## Set exercise
Examine the entries and show every line in which the word "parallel" is found.

## Provided entries
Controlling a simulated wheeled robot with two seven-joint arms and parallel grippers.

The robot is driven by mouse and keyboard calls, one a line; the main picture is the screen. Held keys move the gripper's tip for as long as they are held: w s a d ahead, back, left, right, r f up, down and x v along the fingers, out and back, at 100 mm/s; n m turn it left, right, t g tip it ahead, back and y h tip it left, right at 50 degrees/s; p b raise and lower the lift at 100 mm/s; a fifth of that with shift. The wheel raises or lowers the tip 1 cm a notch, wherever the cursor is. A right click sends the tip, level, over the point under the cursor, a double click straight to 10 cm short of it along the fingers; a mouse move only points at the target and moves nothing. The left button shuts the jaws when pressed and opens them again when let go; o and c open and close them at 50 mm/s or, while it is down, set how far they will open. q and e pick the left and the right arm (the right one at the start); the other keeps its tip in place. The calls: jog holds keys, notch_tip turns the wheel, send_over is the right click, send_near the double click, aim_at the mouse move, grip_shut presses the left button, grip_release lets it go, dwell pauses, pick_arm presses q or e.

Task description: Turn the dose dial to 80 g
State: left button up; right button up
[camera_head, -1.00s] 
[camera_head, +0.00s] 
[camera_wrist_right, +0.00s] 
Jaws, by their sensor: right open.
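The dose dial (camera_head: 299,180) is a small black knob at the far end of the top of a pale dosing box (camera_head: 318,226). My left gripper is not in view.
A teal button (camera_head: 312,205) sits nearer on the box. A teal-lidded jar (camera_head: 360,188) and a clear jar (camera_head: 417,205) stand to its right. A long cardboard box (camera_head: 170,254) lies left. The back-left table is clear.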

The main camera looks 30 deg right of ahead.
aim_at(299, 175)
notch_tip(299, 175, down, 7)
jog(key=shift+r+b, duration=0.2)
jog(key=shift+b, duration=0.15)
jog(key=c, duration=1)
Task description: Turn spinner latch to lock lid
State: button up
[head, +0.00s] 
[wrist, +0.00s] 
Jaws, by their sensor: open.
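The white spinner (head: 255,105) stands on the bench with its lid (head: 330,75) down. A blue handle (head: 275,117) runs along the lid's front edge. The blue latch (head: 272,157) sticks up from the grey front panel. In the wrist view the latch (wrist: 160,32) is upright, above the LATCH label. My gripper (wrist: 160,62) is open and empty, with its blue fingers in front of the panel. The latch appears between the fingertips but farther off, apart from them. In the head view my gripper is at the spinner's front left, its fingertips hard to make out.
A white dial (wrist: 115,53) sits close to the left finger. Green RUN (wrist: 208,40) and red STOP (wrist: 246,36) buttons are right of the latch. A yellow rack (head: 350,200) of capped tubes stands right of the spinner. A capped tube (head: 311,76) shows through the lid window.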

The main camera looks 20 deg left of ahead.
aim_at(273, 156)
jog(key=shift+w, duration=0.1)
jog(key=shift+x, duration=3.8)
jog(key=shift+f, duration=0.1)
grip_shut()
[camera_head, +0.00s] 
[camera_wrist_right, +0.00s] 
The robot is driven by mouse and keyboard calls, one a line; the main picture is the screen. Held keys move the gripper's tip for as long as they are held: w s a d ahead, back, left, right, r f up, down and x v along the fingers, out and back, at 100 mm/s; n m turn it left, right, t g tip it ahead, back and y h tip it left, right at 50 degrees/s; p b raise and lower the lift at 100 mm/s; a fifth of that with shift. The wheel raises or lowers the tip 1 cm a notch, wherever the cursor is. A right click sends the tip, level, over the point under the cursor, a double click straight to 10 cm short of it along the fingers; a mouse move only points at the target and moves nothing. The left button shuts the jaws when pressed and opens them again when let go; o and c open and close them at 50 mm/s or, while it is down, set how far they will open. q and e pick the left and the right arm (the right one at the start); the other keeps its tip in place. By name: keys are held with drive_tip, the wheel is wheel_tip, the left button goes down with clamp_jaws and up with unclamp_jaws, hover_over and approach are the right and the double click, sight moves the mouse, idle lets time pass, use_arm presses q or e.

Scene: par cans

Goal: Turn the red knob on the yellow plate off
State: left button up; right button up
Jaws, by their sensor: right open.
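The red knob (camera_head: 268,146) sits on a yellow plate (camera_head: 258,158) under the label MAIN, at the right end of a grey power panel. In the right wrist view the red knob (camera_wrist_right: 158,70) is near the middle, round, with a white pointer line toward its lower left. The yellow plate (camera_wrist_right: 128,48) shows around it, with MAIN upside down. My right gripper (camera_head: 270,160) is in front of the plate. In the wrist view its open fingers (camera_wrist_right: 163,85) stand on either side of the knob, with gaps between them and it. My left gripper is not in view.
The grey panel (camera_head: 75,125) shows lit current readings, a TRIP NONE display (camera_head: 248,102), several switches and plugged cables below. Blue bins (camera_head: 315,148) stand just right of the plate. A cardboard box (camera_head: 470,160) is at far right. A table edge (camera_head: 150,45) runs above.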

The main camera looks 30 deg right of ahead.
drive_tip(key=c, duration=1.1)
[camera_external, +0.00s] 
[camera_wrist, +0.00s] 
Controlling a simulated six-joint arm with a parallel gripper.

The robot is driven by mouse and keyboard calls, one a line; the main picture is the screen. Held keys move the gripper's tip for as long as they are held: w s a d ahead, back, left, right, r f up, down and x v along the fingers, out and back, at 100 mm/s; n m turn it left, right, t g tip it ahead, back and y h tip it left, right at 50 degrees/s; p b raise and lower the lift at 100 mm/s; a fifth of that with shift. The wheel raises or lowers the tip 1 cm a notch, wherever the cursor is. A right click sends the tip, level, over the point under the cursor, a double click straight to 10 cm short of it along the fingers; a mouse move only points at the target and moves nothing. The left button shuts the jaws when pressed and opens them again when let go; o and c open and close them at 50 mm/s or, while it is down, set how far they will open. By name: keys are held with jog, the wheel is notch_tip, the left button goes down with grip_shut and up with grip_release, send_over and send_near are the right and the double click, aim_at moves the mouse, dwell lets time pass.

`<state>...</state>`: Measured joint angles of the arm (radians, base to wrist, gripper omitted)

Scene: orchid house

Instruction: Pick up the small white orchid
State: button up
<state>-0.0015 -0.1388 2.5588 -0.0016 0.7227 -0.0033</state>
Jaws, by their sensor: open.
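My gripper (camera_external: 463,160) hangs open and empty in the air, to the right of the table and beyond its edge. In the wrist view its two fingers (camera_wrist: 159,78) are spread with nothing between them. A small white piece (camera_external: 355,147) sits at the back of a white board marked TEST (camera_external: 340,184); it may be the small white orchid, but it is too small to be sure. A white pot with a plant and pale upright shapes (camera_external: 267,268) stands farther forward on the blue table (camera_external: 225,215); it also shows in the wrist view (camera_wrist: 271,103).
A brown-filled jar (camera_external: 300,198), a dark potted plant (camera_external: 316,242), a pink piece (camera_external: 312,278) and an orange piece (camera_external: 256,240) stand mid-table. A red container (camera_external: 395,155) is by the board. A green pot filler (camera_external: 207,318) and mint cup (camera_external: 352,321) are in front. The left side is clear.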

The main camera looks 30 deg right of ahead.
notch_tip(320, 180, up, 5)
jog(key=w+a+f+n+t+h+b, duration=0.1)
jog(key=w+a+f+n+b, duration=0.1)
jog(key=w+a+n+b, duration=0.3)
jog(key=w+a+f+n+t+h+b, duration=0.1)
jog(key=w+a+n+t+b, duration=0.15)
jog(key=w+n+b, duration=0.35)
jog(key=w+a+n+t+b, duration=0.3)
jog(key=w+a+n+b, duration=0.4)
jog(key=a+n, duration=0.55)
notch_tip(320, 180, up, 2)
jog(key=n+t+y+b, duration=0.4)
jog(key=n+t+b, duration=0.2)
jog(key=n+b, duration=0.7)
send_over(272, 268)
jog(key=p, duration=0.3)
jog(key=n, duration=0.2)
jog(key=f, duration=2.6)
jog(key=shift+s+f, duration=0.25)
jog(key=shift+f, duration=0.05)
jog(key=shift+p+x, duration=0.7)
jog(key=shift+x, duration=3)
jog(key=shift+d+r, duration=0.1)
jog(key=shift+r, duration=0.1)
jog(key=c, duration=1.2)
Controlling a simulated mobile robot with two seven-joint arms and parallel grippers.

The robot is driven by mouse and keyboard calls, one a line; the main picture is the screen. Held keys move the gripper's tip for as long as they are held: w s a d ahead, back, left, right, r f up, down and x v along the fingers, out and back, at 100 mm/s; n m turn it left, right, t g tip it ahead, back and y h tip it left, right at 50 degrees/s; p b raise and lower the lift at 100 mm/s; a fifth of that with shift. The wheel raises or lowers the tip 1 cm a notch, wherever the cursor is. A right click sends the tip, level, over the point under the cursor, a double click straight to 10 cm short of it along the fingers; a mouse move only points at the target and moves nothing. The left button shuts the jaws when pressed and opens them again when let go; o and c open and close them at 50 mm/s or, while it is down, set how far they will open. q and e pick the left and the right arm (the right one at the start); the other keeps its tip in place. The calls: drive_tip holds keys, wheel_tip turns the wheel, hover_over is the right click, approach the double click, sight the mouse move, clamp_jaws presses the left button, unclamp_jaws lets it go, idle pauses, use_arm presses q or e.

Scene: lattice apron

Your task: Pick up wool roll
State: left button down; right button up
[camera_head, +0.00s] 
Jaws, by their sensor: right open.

## Completed exercise
Controlling a simulated wheeled robot with two seven-joint arms and parallel grippers.
Controlling a simulated six-joint arm with a parallel gripper.
Controlling a simulated mobile robot with two seven-joint arms and parallel grippers.

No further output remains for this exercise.